Gerald Brenan retratado por Dora Carrington
En Londres, específicamente en Charlottte
Street, tuvo lugar un episodio de comercio gastronómico que Gerald Brenan
refirió en su deliciosa Memoria personal. Me refiero a la
competencia entre dos restaurantes ubicados frente a frente: el Bertorelli y el
Vaiani. Brenan, que vivía por esa época (1925) en el estudio de Roger Fry, era
casi vecino de los rivales y todas las noches cenaba en alguno de ellos. El
Bertorelli era espartano en todo, incluso en su carta, mientras que el Vaiani
se esmeraba en ciertos lucimientos. Pero dejemos que sea el propio Brenan quien
eche el cuento y describa los dos criterios comerciales:
“El del
lado oeste se llamaba Bertorelli. Uno se sentaba en una mesa de mármol sin
mantel y le servían un buen plato de comida apetitosa, seguido de una naranja.
No había extras y la servilleta era de papel.
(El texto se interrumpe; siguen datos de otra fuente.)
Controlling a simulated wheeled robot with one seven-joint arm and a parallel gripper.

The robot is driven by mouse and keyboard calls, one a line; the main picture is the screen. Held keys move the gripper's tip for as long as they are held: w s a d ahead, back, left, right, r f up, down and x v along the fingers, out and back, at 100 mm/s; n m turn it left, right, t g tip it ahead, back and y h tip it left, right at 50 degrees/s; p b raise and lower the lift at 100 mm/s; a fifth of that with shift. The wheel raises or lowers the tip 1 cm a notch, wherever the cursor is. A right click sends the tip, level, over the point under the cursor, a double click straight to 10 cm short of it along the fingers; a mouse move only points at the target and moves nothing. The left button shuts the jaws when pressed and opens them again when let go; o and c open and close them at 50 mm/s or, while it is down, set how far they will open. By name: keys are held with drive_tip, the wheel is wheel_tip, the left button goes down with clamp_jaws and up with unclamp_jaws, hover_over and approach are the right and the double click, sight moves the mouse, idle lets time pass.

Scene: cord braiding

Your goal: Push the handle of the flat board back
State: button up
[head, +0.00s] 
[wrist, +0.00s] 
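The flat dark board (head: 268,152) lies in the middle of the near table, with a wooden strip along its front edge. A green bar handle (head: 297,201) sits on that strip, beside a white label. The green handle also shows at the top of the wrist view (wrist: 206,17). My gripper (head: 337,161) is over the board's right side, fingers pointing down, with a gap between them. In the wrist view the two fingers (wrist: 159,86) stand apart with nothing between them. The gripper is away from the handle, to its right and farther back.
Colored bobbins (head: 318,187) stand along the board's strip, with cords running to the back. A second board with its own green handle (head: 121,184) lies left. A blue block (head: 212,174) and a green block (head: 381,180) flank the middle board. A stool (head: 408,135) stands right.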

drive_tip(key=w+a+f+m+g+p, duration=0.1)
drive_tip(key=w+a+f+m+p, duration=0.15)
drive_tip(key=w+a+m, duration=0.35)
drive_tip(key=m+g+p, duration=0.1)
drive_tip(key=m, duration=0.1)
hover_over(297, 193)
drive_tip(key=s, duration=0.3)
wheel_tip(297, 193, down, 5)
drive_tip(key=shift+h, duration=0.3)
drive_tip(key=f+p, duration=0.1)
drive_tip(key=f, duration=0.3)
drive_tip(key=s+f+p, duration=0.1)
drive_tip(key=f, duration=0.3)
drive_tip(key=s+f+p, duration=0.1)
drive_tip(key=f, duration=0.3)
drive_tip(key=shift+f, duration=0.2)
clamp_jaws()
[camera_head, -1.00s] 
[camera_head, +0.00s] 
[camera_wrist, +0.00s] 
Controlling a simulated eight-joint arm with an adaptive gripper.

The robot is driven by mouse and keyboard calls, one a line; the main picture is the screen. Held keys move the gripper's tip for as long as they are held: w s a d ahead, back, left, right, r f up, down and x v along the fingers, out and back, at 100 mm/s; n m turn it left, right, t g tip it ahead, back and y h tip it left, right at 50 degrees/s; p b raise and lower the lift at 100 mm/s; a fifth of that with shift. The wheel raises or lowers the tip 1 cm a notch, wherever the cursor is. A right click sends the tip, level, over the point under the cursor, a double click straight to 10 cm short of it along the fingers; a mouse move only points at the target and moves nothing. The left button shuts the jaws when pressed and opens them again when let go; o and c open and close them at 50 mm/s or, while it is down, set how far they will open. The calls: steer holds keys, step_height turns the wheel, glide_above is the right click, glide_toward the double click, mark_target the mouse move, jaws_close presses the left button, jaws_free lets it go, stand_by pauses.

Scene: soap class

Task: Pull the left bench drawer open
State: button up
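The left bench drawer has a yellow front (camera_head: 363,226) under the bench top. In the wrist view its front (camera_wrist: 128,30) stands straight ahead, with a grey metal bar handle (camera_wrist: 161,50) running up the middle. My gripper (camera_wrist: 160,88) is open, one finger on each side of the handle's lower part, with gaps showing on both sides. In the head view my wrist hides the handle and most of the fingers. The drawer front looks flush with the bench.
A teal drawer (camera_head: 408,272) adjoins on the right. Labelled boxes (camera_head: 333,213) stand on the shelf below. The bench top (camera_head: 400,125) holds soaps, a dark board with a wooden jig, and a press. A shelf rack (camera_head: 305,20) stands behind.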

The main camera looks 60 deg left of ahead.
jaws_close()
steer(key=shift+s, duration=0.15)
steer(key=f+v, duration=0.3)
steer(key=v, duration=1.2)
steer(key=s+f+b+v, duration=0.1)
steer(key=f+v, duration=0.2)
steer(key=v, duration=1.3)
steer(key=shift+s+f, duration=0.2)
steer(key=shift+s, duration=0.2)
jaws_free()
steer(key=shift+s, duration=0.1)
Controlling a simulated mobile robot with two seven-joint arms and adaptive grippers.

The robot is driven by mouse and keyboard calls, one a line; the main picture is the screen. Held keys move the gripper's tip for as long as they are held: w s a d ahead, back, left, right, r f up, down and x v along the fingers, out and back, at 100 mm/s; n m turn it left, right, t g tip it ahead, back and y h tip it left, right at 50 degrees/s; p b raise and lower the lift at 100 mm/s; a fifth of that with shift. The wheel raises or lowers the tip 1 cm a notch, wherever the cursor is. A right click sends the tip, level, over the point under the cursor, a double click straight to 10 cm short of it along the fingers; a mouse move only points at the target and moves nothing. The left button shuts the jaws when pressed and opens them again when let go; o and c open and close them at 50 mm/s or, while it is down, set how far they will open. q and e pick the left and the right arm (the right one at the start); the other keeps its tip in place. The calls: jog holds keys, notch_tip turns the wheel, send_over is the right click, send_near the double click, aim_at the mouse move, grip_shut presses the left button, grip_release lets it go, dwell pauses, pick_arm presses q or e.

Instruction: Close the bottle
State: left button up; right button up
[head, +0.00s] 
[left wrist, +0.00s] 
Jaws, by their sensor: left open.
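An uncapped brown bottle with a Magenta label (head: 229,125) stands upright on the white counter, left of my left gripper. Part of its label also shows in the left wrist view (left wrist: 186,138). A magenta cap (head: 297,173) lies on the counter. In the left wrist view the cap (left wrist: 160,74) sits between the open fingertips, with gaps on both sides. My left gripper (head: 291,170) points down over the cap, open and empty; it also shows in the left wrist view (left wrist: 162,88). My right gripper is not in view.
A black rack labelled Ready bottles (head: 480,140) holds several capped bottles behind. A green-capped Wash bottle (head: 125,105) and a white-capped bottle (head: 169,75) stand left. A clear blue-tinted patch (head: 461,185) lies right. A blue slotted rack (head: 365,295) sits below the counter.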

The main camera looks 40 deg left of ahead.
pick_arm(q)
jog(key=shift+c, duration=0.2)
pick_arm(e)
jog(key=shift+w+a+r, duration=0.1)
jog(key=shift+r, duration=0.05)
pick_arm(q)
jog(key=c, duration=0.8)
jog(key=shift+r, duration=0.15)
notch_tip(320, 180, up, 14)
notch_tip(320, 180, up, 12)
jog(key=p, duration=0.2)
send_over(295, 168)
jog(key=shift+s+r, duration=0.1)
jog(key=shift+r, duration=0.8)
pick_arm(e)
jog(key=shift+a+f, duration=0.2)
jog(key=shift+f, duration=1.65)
En el otro (…) prevalecía una
teoría diferente. Mr. Vaiani, un italiano pequeño con aspecto de pájaro, creía
que el estilo con que se servían las comidas era más importante que los ingredientes
utilizados y se preocupaba de que en todas las mesas hubiera un mantel blanco
perfectamente limpio, adornado con un jarrón de cristal y flores de papel, y
que cada cubierto tuviera al lado una servilleta de lino primorosamente doblada
y un panecillo tierno. Creía también que sus clientes deseaban alimentos raros
y exóticos, con el resultado de que manjares como faisán, guaco y urogallo no
faltaban en sus menús. Pero como sus precios tenían que competir con los de
Bertorelli, se veía obligado a cortar en algo, de manera que compraba las aves
de caza muy baratas cuando ya estaban medio podridas (con el faisán este
ejemplo se hace discutible, comentario mío, FCC); en cuanto a la salsa de los
espaguetis, o bien presentaba el mismo problema o consistía únicamente en puré
de tomate de lata. Esta vena de superación hacía de Mr. Vaiani una figura
conmovedora. Todo el instinto creador del gran cocinero estaba allí, luchando
por afirmarse contra las limitaciones económicas, y de cuando en cuando
estallaba en alguna invención sorprendente, como por ejemplo un postre al que
dio, muy orgullos, el nombre de Pèche Vaiani. Consistía en melocotones de lata
con chocolate por encima.
Sin duda
se comía mejor en el restaurante de Bertorelli, pero descubrí que sus largas mesas
sin mantel donde uno se sentaba codo con codo amontonado con otros comensales,
cortaban los vuelos del espíritu. Todo confirmaba la falta de personalidad; se
trataba de una gasolinera para llenar estómagos vacíos, y por esta razón me
sentía con más frecuencia atraído a su rival en la acera de enfrente. La manera
como Mr. Vaiani vigilaba discretamente, como un cuervo blanco y negro, las
limpísimas mesas mientras sus clientes se inclinaban sobre los platos, era un
placer para la vista (…). Yo me sentaba a veces junto a la mesa de un crítico
ruso, el príncipe Mirsky, un hombre silencioso y de barba negra que comía con
un libro apuntalado frente a él, y me preguntaba si frecuentaría el restaurante
de Mr. Vaiani por las mismas razones que yo. Pero no cabe duda de que la
calidad de la comida y no su atractivo cuenta más a la larga en la imaginación
popular, porque un día el restaurante de Mr. Vaiani se cerró mientras que en el
de Bertorelli florecían los manteles blancos y las servilletas, con unos
precios ligeramente más altos al verse libre de la competencia de su rival”.
Nada que añadir, salvo que historias como esa
siguen repitiéndose. Con más frecuencia de la que uno desearía, a los servicios
de comida pública se les hace inalcanzable el justo medio.
P. D: El restaurante Bertorelli, aggiornato,
tuvo mucho éxito y llegó a ser una importante cadena londinense.